Francisco André Santos

Diacrónicas

É muito simples: não gostamos de ciganos, chineses, pretos (…)

“É muito simples: não gostamos de ciganos, chineses, pretos (…). Então mas e comigo, não há problema? Não. Sabemos que depois te vais embora.”

Este pequeno diálogo remonta a um bar de Budapeste durante o meu tempo de Erasmus. Aparentemente, para o grupo de “Hooligans” com quem conversava, o facto de a minha estadia na Hungria ser limitada àquele semestre académico não representava perigo ou razão de ódio. “Kispest, Kispest” dizia-me enquanto me mostrava o cinto com o logótipo da equipa de futebol.

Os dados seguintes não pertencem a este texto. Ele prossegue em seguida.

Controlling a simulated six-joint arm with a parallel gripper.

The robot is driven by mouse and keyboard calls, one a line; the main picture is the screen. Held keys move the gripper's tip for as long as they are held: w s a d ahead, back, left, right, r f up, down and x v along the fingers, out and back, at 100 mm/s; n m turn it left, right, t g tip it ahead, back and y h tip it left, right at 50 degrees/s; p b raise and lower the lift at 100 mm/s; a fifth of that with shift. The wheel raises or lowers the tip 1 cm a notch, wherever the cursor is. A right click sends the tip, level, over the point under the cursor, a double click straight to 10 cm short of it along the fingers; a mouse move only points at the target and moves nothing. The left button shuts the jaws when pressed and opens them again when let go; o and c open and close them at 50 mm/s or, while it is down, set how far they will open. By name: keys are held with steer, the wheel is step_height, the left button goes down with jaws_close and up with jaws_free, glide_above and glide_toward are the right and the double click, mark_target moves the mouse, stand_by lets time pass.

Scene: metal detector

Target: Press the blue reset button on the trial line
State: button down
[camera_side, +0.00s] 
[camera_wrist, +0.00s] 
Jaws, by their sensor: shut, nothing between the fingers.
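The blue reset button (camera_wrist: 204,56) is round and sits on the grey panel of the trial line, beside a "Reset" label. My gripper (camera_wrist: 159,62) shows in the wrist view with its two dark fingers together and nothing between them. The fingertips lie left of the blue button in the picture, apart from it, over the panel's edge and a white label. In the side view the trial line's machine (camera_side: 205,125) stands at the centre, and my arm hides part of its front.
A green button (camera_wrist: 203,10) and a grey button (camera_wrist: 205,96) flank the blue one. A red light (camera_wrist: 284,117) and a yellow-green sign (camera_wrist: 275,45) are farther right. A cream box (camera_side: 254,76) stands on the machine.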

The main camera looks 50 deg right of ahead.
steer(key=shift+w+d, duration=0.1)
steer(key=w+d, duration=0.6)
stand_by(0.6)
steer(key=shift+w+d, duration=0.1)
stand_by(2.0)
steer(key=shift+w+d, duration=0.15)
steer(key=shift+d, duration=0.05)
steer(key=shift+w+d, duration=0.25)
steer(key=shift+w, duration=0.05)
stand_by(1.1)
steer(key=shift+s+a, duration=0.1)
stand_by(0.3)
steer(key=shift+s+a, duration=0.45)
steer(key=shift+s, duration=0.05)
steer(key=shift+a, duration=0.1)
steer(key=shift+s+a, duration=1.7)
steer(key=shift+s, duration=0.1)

Com a chegada de um húngaro maior, mais tatuado, e diga-se “mais careca”, o ambiente azedou intercalado por silêncio e uma língua muito complicada. Já com o copo vazio, percebo a mensagem: “Bem, acho que me vou embora. Se calhar é melhor…”.

Por qualquer motivo, esta gente com quem conversei tinha um problema com identidades étnicas estrangeiras. Não cheguei a perguntar o que lhes afligia, e a verdade é que não tinha amigos húngaros a partilhar estes sentimentos.

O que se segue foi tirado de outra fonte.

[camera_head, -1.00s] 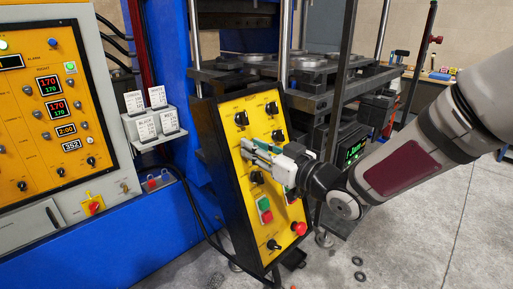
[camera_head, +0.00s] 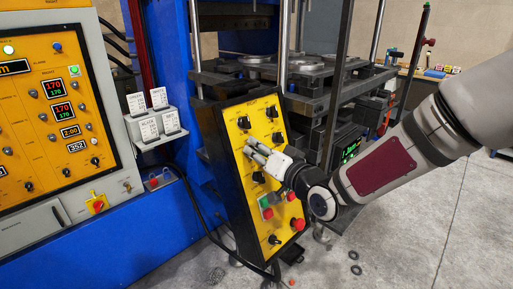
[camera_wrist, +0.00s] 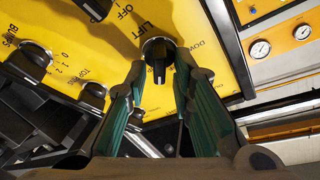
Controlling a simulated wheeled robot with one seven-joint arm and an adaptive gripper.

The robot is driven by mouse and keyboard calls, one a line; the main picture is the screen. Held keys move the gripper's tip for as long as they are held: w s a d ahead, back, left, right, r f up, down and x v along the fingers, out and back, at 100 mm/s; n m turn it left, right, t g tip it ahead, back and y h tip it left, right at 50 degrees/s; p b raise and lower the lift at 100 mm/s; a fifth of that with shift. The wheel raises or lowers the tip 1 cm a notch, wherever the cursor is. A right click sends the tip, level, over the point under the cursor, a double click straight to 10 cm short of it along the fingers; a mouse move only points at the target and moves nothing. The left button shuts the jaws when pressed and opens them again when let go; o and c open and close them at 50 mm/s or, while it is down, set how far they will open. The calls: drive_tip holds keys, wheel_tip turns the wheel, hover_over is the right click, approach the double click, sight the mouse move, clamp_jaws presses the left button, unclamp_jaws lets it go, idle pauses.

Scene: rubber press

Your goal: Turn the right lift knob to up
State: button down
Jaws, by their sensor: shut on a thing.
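The yellow control panel (camera_head: 262,215) leans in a black box in the middle of the head view. My gripper (camera_head: 255,150) reaches it from the right, with its fingertips at the panel face. In the wrist view the black lift knob (camera_wrist: 158,58), beside the printed words LIFT, OFF and DOWN, stands between the fingertips. My gripper (camera_wrist: 158,78) is shut on this knob. A pale line shows on the knob's grip. In the head view my fingers hide the knob, and the UP label cannot be made out.
Other black knobs stand close by, above (camera_head: 271,110) and below (camera_head: 258,177) my gripper. A green button (camera_head: 264,201) and a red mushroom button (camera_head: 298,224) sit lower on the panel. The press frame (camera_head: 310,100) stands behind. Grey floor is open at right.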

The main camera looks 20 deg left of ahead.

Ainda assim, colegas portugueses (com cabelo) justificam o fanatismo no futebol com um sentimento de pertença: “Tens que ser um de nós para nos perceberes.” Eu fiquei-me mais pelo nomadismo, mas quando posso, vou ver o jogo no café Cabo-Verdiano perto de casa.

Do meu percurso até viver aqui em Roterdão, fiquei a conhecer a maioria dos países deste nosso continente. Aprendi a brindar numa série de línguas. Desde o manhoso “terviseks” (tervi-sex) ao “Budma, hey!” Ucraniano. N

uma viagem pelos Balcãs, recomeço o inquérito na Eslovénia: Živjeli! Brindamos com živjeli em Esloveno! Atravessando a fronteira, voltávamos a converter os nossos euros para a moeda local, e pela noite, retomava este meu inquérito. Em croata? “Dizemos živjeli.” Montenegrino? Bósnio? Sérvio? O “javali” confirmava-se como o equivalente a saúde nos Balcãs.

Nestes caminhos, demos boleia a um transeunte que não falava inglês, mas dizia ser da “República Srpska” e na sua identidade Sérvia de passaporte Bósnio perante a minha insistência provocadora. Mas passámos ao assunto seguinte: “Ronaldo?” Polegar para cima. Nani? Um pouquinho mais para o lado. Quando existe alguma ponte cultural, a comunicação torna-se mais fácil.

O futebol ajuda e sempre que atravessávamos a fronteira, o meu amigo Pinto-Lobato recebia a mesma reação ao passaporte: “Pinto? Sá-Pinto! Pode passar.” A violência em redor do futebol e as marcas da guerra contrastavam com a amabilidade dos que nos recebiam. Entenda-se que o futebol reflete muito da sociedade e que tanto pode ser uma força positiva como negativa.

Mas o facto de ser uma força só por si torna altamente necessário o seu escrutínio, em particular quando o fanatismo violento vai além dos 90 minutos. Não me refiro ao circo que nos habituarmos a assistir na televisão, mas antes aos confrontos que não assistimos, e mais do que a violência por si, quais as suas características e resultados. Com isto, não posso deixar de lembrar com alguma excitação o mundial do ano que vem, na esperança de uma boa celebração do futebol.

Ambos na casa dos 30, Ronaldo e Messi levam 5 bolas de ouro. A maior competição de futebol entre países só voltará a acontecer em 2022, pelo que poderão não voltar a participar. Despeço-me este ano com desejos de boas emoções, golos e brindes no ano que se advinha.

À nossa e aos nossos! Àqueles que conseguem perceber o futebol connosco.